[Start Input for this task]
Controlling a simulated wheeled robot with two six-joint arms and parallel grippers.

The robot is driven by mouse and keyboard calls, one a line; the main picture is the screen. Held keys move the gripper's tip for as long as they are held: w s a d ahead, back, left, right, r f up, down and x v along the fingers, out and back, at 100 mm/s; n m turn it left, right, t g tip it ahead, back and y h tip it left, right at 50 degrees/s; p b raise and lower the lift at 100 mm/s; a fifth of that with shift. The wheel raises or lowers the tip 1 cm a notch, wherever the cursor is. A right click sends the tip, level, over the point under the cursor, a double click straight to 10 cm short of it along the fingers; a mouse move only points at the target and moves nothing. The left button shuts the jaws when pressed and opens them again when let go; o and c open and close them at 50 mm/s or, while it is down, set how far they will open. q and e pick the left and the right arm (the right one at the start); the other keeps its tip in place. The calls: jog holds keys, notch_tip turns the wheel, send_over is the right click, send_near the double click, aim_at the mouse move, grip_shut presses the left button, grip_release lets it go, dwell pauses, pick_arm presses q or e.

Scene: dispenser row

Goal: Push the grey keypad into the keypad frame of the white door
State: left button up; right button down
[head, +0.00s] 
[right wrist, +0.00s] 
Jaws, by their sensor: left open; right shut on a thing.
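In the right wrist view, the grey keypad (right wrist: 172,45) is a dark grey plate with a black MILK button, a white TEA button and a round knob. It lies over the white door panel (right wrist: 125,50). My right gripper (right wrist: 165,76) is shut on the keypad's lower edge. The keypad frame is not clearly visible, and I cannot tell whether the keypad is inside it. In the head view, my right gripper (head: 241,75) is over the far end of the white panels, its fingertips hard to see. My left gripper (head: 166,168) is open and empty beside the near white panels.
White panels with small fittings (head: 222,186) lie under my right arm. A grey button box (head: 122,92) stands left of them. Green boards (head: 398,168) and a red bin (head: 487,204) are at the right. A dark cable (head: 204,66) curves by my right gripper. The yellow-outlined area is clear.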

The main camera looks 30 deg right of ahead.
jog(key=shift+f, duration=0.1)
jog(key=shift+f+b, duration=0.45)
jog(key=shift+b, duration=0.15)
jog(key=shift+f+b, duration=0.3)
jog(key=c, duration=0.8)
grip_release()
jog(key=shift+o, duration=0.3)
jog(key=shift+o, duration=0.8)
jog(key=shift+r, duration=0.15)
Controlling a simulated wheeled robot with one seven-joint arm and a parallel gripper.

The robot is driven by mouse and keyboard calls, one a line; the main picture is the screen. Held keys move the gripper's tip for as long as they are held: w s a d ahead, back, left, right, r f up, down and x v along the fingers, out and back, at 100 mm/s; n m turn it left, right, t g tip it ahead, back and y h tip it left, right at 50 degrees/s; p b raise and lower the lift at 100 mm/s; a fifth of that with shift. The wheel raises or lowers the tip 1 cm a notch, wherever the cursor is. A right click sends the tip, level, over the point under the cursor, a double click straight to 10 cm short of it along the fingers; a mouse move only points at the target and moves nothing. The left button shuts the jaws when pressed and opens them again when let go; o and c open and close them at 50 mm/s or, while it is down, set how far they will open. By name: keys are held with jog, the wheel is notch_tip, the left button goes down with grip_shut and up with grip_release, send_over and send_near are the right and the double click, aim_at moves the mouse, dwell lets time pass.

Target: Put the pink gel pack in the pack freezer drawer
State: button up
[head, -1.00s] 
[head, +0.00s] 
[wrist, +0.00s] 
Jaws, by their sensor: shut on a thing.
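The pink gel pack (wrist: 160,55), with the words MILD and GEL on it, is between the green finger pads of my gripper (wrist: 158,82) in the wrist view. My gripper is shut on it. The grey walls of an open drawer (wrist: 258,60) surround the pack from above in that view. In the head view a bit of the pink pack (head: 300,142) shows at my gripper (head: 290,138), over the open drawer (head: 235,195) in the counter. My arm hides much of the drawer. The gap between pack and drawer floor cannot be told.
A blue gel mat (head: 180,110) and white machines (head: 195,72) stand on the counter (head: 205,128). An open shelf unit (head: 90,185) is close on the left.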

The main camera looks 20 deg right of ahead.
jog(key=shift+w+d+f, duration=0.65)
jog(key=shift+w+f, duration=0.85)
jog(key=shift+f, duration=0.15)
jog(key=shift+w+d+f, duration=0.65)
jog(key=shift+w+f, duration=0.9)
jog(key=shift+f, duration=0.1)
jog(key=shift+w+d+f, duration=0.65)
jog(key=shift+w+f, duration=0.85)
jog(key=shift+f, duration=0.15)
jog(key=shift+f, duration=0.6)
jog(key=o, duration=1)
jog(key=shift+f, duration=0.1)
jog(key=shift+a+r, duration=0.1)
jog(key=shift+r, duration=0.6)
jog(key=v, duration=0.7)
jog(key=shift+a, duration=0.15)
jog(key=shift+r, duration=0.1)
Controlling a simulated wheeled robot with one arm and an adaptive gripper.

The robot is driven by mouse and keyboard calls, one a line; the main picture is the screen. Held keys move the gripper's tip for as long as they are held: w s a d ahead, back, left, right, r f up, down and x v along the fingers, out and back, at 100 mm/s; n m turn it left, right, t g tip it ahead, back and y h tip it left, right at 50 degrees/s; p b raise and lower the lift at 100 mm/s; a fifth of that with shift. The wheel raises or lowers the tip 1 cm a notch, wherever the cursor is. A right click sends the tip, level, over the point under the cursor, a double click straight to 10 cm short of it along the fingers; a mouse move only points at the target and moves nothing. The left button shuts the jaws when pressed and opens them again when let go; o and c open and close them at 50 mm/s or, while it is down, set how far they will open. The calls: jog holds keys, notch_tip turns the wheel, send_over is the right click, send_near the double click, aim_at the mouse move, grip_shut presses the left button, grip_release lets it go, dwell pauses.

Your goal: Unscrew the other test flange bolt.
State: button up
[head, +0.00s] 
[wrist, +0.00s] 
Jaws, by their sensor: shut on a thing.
[End Input for this task]
> **Given request**
Quote every entry exactly.

> **Output below**
Controlling a simulated wheeled robot with two six-joint arms and parallel grippers.

The robot is driven by mouse and keyboard calls, one a line; the main picture is the screen. Held keys move the gripper's tip for as long as they are held: w s a d ahead, back, left, right, r f up, down and x v along the fingers, out and back, at 100 mm/s; n m turn it left, right, t g tip it ahead, back and y h tip it left, right at 50 degrees/s; p b raise and lower the lift at 100 mm/s; a fifth of that with shift. The wheel raises or lowers the tip 1 cm a notch, wherever the cursor is. A right click sends the tip, level, over the point under the cursor, a double click straight to 10 cm short of it along the fingers; a mouse move only points at the target and moves nothing. The left button shuts the jaws when pressed and opens them again when let go; o and c open and close them at 50 mm/s or, while it is down, set how far they will open. q and e pick the left and the right arm (the right one at the start); the other keeps its tip in place. The calls: jog holds keys, notch_tip turns the wheel, send_over is the right click, send_near the double click, aim_at the mouse move, grip_shut presses the left button, grip_release lets it go, dwell pauses, pick_arm presses q or e.

Scene: dispenser row

Goal: Push the grey keypad into the keypad frame of the white door
State: left button up; right button down
[head, +0.00s] 
[right wrist, +0.00s] 
Jaws, by their sensor: left open; right shut on a thing.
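In the right wrist view, the grey keypad (right wrist: 172,45) is a dark grey plate with a black MILK button, a white TEA button and a round knob. It lies over the white door panel (right wrist: 125,50). My right gripper (right wrist: 165,76) is shut on the keypad's lower edge. The keypad frame is not clearly visible, and I cannot tell whether the keypad is inside it. In the head view, my right gripper (head: 241,75) is over the far end of the white panels, its fingertips hard to see. My left gripper (head: 166,168) is open and empty beside the near white panels.
White panels with small fittings (head: 222,186) lie under my right arm. A grey button box (head: 122,92) stands left of them. Green boards (head: 398,168) and a red bin (head: 487,204) are at the right. A dark cable (head: 204,66) curves by my right gripper. The yellow-outlined area is clear.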

The main camera looks 30 deg right of ahead.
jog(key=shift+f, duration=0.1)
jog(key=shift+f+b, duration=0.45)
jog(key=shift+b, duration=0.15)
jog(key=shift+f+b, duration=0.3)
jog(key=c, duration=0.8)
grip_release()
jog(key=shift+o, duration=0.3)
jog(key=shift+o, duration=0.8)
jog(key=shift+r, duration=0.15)
Controlling a simulated wheeled robot with one seven-joint arm and a parallel gripper.

The robot is driven by mouse and keyboard calls, one a line; the main picture is the screen. Held keys move the gripper's tip for as long as they are held: w s a d ahead, back, left, right, r f up, down and x v along the fingers, out and back, at 100 mm/s; n m turn it left, right, t g tip it ahead, back and y h tip it left, right at 50 degrees/s; p b raise and lower the lift at 100 mm/s; a fifth of that with shift. The wheel raises or lowers the tip 1 cm a notch, wherever the cursor is. A right click sends the tip, level, over the point under the cursor, a double click straight to 10 cm short of it along the fingers; a mouse move only points at the target and moves nothing. The left button shuts the jaws when pressed and opens them again when let go; o and c open and close them at 50 mm/s or, while it is down, set how far they will open. By name: keys are held with jog, the wheel is notch_tip, the left button goes down with grip_shut and up with grip_release, send_over and send_near are the right and the double click, aim_at moves the mouse, dwell lets time pass.

Target: Put the pink gel pack in the pack freezer drawer
State: button up
[head, -1.00s] 
[head, +0.00s] 
[wrist, +0.00s] 
Jaws, by their sensor: shut on a thing.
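The pink gel pack (wrist: 160,55), with the words MILD and GEL on it, is between the green finger pads of my gripper (wrist: 158,82) in the wrist view. My gripper is shut on it. The grey walls of an open drawer (wrist: 258,60) surround the pack from above in that view. In the head view a bit of the pink pack (head: 300,142) shows at my gripper (head: 290,138), over the open drawer (head: 235,195) in the counter. My arm hides much of the drawer. The gap between pack and drawer floor cannot be told.
A blue gel mat (head: 180,110) and white machines (head: 195,72) stand on the counter (head: 205,128). An open shelf unit (head: 90,185) is close on the left.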

The main camera looks 20 deg right of ahead.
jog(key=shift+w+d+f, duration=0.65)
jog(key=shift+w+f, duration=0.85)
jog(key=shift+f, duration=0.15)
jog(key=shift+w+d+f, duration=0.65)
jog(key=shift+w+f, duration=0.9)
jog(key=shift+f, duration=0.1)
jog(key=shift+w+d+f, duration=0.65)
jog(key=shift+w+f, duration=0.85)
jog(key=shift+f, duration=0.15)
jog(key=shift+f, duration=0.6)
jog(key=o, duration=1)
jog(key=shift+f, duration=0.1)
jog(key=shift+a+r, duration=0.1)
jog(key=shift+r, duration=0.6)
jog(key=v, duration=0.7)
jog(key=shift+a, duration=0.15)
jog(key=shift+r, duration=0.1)
Controlling a simulated wheeled robot with one arm and an adaptive gripper.

The robot is driven by mouse and keyboard calls, one a line; the main picture is the screen. Held keys move the gripper's tip for as long as they are held: w s a d ahead, back, left, right, r f up, down and x v along the fingers, out and back, at 100 mm/s; n m turn it left, right, t g tip it ahead, back and y h tip it left, right at 50 degrees/s; p b raise and lower the lift at 100 mm/s; a fifth of that with shift. The wheel raises or lowers the tip 1 cm a notch, wherever the cursor is. A right click sends the tip, level, over the point under the cursor, a double click straight to 10 cm short of it along the fingers; a mouse move only points at the target and moves nothing. The left button shuts the jaws when pressed and opens them again when let go; o and c open and close them at 50 mm/s or, while it is down, set how far they will open. The calls: jog holds keys, notch_tip turns the wheel, send_over is the right click, send_near the double click, aim_at the mouse move, grip_shut presses the left button, grip_release lets it go, dwell pauses.

Your goal: Unscrew the other test flange bolt.
State: button up
[head, +0.00s] 
[wrist, +0.00s] 
Jaws, by their sensor: shut on a thing.

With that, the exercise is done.